To be eligible for sponsoring an H-1B visa, the employer must prove that:
1. The position offered requires knowledge, both theoretical and applied, which is almost exclusively obtained through studies at an institution of higher learning.
2. The position requires a specific course of study which relates directly to the position.
3. Attainment of a bachelor’s or higher degree in the specific activity (or its equivalent) is a minimum requirement for the position.
4. Full state licensure to practice in the occupation, if such licensure is required to practice in the occupation.
5. Completed the degree required for the occupation or possess experience in the specialty equivalent to the completion of such degree.
6. Recognition of expertise in the specialty through progressively responsible positions relating to the specialty.
Each applicant for a visitor visa must submit these forms and documentation as explained below.
- Online Nonimmigrant Visa Electronic Application, Form DS-160. .
- A passport valid for travel to the U.S. with a validity date of at least six months beyond the applicant’s intended period of stay in the U.S. (unless country-specific agreements provide exemptions). If more than one person is included in the passport, each person desiring a visa must make an application.
- One (1) 2×2 photograph.
- Nonimmigrant visa application processing fee: You will need to provide a receipt showing the visa application processing fee has been paid, when you come for your visa interview.
- Visa issuance fee: Additionally, if the visa is issued, there will be an additional visa issuance reciprocity fee, if applicable. Please consult the Visa Reciprocity Tables to find out if you must pay a visa issuance reciprocity fee and what the fee amount is.
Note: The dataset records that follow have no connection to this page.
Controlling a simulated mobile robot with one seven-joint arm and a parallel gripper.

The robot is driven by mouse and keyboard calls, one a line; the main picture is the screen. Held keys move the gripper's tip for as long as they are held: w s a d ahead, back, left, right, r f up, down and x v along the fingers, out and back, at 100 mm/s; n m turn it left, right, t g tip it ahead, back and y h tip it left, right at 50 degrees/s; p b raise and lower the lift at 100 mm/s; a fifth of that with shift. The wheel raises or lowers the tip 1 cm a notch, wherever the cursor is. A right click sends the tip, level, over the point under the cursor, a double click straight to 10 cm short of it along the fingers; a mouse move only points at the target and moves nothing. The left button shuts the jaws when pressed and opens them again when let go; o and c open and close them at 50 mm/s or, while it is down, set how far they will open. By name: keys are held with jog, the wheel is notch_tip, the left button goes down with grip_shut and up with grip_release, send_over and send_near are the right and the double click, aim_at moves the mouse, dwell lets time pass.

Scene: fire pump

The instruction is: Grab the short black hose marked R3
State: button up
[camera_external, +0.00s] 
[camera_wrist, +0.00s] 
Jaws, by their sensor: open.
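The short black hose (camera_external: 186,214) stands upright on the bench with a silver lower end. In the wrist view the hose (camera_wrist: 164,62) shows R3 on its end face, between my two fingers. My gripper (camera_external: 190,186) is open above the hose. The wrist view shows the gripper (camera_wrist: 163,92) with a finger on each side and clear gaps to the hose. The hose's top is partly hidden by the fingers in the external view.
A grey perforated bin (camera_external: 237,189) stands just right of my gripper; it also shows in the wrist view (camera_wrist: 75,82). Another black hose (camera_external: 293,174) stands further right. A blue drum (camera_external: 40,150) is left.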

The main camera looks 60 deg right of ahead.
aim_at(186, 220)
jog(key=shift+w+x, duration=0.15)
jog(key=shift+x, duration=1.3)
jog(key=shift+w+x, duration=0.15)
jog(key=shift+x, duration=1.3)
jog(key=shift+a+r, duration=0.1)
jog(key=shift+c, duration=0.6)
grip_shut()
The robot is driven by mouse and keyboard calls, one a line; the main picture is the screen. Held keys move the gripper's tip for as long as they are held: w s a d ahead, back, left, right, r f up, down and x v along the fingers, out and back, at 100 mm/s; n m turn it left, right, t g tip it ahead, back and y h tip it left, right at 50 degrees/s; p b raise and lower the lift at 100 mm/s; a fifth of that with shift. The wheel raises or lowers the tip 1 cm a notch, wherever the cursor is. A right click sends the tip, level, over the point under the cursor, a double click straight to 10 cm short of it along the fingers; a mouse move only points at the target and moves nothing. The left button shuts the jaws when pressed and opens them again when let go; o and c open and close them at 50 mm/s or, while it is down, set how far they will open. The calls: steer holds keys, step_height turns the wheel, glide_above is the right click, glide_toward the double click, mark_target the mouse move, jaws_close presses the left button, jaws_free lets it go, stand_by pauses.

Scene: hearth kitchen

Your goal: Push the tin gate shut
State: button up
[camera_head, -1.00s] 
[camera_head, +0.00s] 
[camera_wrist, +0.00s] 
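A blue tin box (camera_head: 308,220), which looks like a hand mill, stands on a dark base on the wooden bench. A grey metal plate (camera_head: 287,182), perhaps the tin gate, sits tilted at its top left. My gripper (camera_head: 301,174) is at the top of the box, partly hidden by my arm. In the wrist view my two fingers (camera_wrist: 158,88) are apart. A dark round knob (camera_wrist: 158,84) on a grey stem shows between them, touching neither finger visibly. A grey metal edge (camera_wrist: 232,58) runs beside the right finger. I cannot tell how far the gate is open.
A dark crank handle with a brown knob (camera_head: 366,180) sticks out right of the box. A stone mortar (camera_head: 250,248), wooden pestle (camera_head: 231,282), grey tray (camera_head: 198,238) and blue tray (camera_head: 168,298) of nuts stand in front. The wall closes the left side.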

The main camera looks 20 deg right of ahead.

Some visa applications require further administrative processing, which takes additional time after the visa applicant’s interview by a Consular Officer. Applicants are advised of this requirement when they apply. Most administrative processing is resolved within 60 days of the visa interview. When administrative processing is required, the timing will vary based on individual circumstances of each case. Visa applicants are reminded to apply early for their visa, well in advance of the anticipated travel date.
Important Notice: Before making inquiries about status of administrative processing, applicants or their representatives will need to wait at least 60 days from the date of interview or submission of supplemental documents, whichever is later.